[TASK REQUIREMENTS]: Each line should be copied exactly.

===== DATA LINES

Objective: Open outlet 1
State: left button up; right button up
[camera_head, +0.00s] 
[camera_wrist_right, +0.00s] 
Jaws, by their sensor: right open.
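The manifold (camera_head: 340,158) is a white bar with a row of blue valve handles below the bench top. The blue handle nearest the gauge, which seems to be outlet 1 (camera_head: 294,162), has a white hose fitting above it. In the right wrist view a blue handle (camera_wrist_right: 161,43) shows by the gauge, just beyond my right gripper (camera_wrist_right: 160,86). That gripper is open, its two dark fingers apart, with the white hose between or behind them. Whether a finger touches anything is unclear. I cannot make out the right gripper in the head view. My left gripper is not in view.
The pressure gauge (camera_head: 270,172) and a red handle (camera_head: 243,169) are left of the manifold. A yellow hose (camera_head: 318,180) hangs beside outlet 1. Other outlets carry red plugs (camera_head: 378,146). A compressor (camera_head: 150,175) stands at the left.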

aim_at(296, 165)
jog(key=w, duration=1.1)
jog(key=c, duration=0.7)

==========

[RESPONSE]:
Objective: Open outlet 1
State: left button up; right button up
[camera_head, +0.00s] 
[camera_wrist_right, +0.00s] 
Jaws, by their sensor: right open.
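The manifold (camera_head: 340,158) is a white bar with a row of blue valve handles below the bench top. The blue handle nearest the gauge, which seems to be outlet 1 (camera_head: 294,162), has a white hose fitting above it. In the right wrist view a blue handle (camera_wrist_right: 161,43) shows by the gauge, just beyond my right gripper (camera_wrist_right: 160,86). That gripper is open, its two dark fingers apart, with the white hose between or behind them. Whether a finger touches anything is unclear. I cannot make out the right gripper in the head view. My left gripper is not in view.
The pressure gauge (camera_head: 270,172) and a red handle (camera_head: 243,169) are left of the manifold. A yellow hose (camera_head: 318,180) hangs beside outlet 1. Other outlets carry red plugs (camera_head: 378,146). A compressor (camera_head: 150,175) stands at the left.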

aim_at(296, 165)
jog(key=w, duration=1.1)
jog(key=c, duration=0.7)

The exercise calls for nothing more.